» EXERCISE AIM: Print the listing in its entirety and exactly, leaving out images.

-------------------------

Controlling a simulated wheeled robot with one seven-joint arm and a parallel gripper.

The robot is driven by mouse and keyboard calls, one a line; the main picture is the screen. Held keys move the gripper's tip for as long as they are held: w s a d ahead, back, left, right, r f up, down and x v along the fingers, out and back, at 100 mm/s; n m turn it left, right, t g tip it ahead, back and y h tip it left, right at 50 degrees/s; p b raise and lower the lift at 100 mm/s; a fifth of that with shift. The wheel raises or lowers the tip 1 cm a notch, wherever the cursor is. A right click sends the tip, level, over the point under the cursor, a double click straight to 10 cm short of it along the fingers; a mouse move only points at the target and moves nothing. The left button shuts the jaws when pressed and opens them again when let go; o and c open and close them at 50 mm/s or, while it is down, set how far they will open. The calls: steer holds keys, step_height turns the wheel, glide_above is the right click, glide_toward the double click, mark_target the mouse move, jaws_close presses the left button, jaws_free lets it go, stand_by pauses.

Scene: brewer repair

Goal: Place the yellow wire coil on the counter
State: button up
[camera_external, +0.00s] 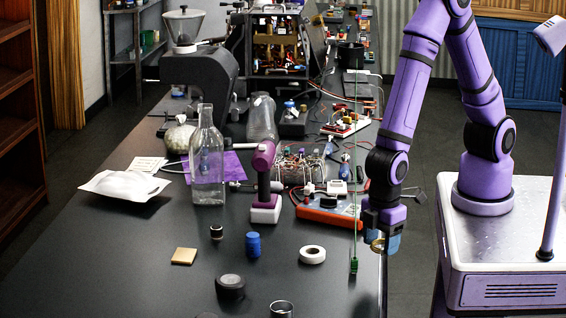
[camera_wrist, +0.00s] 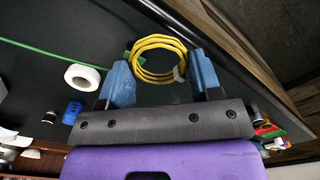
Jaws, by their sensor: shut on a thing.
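The yellow wire coil (camera_wrist: 160,41) is between the two blue fingertips of my gripper (camera_wrist: 163,72) in the wrist view, with a finger touching each side of it. In the external view my gripper (camera_external: 381,240) points down by the right edge of the dark counter (camera_external: 120,262). Only a small part of the coil (camera_external: 376,244) shows there beside the fingers. I cannot tell how high the coil is above the counter top.
A white tape roll (camera_external: 312,255), a blue cap (camera_external: 253,244) and a dark round puck (camera_external: 230,286) stand left of my gripper. An orange device (camera_external: 328,212) lies behind. The front left of the counter is clear.

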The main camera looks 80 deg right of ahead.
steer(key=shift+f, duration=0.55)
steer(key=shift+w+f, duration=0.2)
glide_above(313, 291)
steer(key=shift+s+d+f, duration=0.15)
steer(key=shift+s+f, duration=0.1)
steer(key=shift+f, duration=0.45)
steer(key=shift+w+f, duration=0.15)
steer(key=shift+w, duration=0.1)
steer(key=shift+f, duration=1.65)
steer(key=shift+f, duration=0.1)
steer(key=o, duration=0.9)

-------------------------

» RESPONSE TO THE TASK:
Controlling a simulated wheeled robot with one seven-joint arm and a parallel gripper.

The robot is driven by mouse and keyboard calls, one a line; the main picture is the screen. Held keys move the gripper's tip for as long as they are held: w s a d ahead, back, left, right, r f up, down and x v along the fingers, out and back, at 100 mm/s; n m turn it left, right, t g tip it ahead, back and y h tip it left, right at 50 degrees/s; p b raise and lower the lift at 100 mm/s; a fifth of that with shift. The wheel raises or lowers the tip 1 cm a notch, wherever the cursor is. A right click sends the tip, level, over the point under the cursor, a double click straight to 10 cm short of it along the fingers; a mouse move only points at the target and moves nothing. The left button shuts the jaws when pressed and opens them again when let go; o and c open and close them at 50 mm/s or, while it is down, set how far they will open. The calls: steer holds keys, step_height turns the wheel, glide_above is the right click, glide_toward the double click, mark_target the mouse move, jaws_close presses the left button, jaws_free lets it go, stand_by pauses.

Scene: brewer repair

Goal: Place the yellow wire coil on the counter
State: button up
[camera_external, +0.00s] 
[camera_wrist, +0.00s] 
Jaws, by their sensor: shut on a thing.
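The yellow wire coil (camera_wrist: 160,41) is between the two blue fingertips of my gripper (camera_wrist: 163,72) in the wrist view, with a finger touching each side of it. In the external view my gripper (camera_external: 381,240) points down by the right edge of the dark counter (camera_external: 120,262). Only a small part of the coil (camera_external: 376,244) shows there beside the fingers. I cannot tell how high the coil is above the counter top.
A white tape roll (camera_external: 312,255), a blue cap (camera_external: 253,244) and a dark round puck (camera_external: 230,286) stand left of my gripper. An orange device (camera_external: 328,212) lies behind. The front left of the counter is clear.

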The main camera looks 80 deg right of ahead.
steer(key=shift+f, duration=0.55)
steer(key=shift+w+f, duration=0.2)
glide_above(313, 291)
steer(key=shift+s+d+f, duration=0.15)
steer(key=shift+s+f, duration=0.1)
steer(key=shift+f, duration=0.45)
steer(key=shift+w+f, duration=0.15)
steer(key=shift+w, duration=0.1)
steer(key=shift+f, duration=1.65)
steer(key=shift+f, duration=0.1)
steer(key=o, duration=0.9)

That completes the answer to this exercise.